I lost my friend Peter Lytle this weekend

July 26, 2009


I was suppose to have lunch with Peter today. When he didn’t call. I simply thought well he must have gotten caught up in one of his many and varied projects. He does that from time to time and it is perfectly OK with me. It worked both ways with Peter – he called me late one Friday afternoon last fall and said, “What are you doing?” The next thing I know we are heading for his Island up in northern Wisconsin. The next day he said lets go for a drive and off we went to Madeline Island to go scootering the rest of the day. He and I would talk about how we want to change the world – with Peter he wanted to teach the world about how we are destroying the environment. He was not one to simply proselytize uninterested people he would do things that would draw you in and then you would be hooked. He built one of the worlds greenest houses and lived in it. Then he would take everyone who wanted to tour it through it. It never seemed to bother him giving tours of his home – I think it was because he was changing the world one person at a time. And then he built his portal Livegreenlivesmart.com to let people self discover how they can do what he did. He seemed to always be writing and doing research.

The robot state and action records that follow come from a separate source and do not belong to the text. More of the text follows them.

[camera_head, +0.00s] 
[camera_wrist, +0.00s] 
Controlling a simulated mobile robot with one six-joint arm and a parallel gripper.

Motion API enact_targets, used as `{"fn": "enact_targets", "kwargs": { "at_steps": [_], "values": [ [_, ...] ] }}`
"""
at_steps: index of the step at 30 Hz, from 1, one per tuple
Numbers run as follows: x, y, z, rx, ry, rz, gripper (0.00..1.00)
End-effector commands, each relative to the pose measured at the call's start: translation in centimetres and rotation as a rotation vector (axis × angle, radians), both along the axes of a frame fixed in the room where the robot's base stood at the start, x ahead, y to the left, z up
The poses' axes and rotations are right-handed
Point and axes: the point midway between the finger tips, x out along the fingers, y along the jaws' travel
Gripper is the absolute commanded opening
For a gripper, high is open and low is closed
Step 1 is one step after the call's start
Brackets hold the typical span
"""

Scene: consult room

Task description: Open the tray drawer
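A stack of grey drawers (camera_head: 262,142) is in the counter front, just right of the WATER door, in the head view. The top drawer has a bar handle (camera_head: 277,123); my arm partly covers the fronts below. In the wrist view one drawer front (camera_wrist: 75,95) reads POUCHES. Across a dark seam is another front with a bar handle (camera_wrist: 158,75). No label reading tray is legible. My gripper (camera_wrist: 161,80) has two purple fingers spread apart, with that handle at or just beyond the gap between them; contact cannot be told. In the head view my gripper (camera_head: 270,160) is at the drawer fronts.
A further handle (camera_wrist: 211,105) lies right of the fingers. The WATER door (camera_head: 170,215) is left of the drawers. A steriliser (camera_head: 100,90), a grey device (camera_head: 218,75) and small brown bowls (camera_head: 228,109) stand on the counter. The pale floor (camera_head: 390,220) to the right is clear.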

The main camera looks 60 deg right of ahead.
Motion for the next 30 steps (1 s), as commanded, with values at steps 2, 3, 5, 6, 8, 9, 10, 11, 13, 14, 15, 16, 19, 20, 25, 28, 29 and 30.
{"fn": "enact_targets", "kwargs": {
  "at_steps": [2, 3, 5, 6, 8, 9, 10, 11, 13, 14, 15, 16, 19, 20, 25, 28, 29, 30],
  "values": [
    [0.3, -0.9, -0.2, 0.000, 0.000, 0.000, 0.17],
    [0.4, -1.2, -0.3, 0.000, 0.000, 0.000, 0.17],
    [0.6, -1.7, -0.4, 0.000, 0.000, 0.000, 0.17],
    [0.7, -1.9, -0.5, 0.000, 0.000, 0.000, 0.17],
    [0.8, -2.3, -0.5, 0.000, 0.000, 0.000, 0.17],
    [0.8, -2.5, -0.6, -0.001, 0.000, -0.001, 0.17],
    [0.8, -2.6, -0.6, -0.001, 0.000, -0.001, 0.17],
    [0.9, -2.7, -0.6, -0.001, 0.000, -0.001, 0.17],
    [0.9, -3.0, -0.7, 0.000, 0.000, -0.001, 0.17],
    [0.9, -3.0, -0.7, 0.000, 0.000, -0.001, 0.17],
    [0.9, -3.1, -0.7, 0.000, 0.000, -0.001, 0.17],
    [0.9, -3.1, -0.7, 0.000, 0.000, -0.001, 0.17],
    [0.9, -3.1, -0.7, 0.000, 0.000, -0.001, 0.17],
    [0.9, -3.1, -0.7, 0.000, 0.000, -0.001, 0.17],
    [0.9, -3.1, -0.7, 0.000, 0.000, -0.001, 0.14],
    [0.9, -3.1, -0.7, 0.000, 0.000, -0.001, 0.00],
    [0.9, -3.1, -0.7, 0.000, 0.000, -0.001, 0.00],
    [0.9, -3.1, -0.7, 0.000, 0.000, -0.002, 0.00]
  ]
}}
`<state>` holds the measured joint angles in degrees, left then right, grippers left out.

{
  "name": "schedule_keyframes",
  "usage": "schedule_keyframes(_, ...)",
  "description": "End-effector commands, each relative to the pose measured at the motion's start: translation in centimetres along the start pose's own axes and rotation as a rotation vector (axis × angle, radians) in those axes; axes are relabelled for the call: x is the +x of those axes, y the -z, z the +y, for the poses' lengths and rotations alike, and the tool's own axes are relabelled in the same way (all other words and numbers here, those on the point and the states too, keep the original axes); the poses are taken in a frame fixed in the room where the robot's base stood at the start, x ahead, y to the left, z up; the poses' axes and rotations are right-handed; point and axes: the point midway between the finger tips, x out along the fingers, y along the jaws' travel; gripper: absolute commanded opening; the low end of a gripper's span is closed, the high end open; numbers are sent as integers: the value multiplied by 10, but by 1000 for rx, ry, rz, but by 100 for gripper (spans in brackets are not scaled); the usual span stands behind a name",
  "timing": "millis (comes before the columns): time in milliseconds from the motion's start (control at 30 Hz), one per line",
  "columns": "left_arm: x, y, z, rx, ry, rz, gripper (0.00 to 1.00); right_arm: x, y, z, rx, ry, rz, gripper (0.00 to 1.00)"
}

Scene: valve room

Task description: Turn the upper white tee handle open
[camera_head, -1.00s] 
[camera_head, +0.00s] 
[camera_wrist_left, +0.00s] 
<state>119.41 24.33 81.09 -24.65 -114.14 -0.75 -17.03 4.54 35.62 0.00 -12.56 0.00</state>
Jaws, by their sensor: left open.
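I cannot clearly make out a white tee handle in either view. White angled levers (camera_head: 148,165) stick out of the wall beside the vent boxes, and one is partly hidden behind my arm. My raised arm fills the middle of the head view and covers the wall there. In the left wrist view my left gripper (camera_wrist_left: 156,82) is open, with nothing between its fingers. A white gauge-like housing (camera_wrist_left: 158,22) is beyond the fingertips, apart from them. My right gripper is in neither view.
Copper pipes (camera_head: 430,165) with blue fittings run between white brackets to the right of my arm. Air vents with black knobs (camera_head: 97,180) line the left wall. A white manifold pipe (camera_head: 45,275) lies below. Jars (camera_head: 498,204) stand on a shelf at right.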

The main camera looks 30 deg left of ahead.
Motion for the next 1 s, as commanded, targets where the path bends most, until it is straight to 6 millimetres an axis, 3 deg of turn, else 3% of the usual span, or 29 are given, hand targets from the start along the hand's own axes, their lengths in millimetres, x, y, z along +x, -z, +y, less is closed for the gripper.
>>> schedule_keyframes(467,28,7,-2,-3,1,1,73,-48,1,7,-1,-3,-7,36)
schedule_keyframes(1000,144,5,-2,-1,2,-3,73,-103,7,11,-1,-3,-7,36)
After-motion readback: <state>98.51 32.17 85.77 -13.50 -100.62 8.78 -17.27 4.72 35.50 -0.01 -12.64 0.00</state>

Peter and I shared a passion for business, the environment, behaviorial economics, a thirst for education of ourselves and others, and mostly we cared about people. Because of what we had in common our conversations would take us in every direction imaginable – And the depth of our conversation was grand.

Peter would tell me how friends would call with problems and he would help them even when it was clear he had enough on his plate. He valued his friends and his family and just loved speaking of them. He loved life and he packed things in – he was not one for stillness.

Peter Lytle was more than a friend he was a mentor. I will miss him dearly. I would stop by his office and interrupt him all the time – he always welcomed my spontaneous interruptions – I loved him for that….

Who are you going to have lunch with tomorrow – celebrate your time together it is short!

Mary Oliver is a favorite poet of mine and I thought this was very fitting of Peter’s passing..

When Death Comes by Mary Oliver

When death comes
like the hungry bear in autumn;
when death comes and takes all the bright coins from his purse

to buy me, and snaps the purse shut;
when death comes
like the measles-pox;

when death comes
like an iceberg between the shoulder blades,

I want to step through the door full of curiosity, wondering:
what is it going to be like, that cottage of darkness?

And therefore I look upon everything
as a brotherhood and a sisterhood,
and I look upon time as no more than an idea,
and I consider eternity as another possibility,

and I think of each life as a flower, as common
as a field daisy, and as singular,

and each name a comfortable music in the mouth
tending as all music does, toward silence,

and each body a lion of courage, and something
precious to the earth.

When it’s over, I want to say: all my life
I was a bride married to amazement.
I was the bridegroom, taking the world into my arms.

When it is over, I don’t want to wonder
if I have made of my life something particular, and real.
I don’t want to find myself sighing and frightened,
or full of argument.

I don’t want to end up simply having visited this world.